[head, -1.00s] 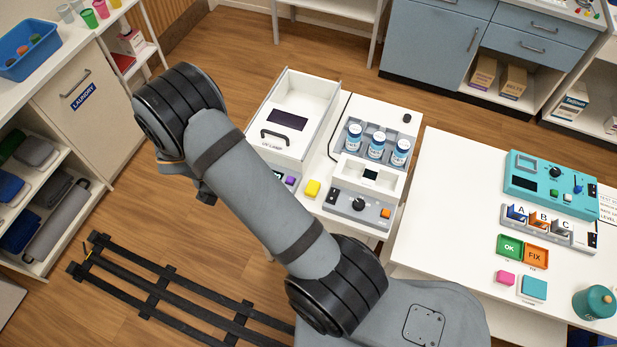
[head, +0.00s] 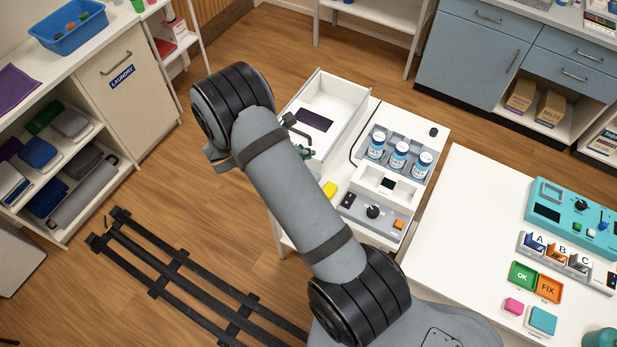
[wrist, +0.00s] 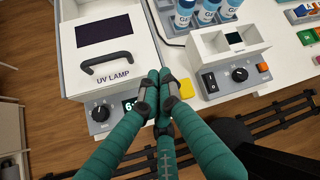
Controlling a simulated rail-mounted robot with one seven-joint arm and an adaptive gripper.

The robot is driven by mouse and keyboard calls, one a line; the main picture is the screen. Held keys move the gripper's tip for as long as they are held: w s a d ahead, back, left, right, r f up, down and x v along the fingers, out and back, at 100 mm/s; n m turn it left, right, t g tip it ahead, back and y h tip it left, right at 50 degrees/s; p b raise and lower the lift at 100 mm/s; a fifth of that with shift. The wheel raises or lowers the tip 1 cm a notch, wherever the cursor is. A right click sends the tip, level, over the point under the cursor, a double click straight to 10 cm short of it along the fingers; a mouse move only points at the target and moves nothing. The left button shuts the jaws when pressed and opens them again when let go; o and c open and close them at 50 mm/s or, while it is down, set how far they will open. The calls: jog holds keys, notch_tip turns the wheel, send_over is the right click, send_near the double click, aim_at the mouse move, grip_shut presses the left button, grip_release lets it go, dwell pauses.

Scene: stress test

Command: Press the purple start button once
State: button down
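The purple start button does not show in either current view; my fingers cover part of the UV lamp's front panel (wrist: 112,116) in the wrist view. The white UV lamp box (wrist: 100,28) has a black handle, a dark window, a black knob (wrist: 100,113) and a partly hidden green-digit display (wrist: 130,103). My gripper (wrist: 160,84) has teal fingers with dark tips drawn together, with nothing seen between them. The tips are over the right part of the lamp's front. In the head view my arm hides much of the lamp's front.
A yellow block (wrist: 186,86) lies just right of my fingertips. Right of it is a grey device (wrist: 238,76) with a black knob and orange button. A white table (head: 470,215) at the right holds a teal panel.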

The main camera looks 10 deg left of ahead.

[The request]
Extract the lines of the preceding material that run from the line with "Scene: stress test" through the line with "Command: Press the purple start button once", inclusive, reproducing them exactly and adding nothing.

[Exercise response]
Scene: stress test

Command: Press the purple start button once

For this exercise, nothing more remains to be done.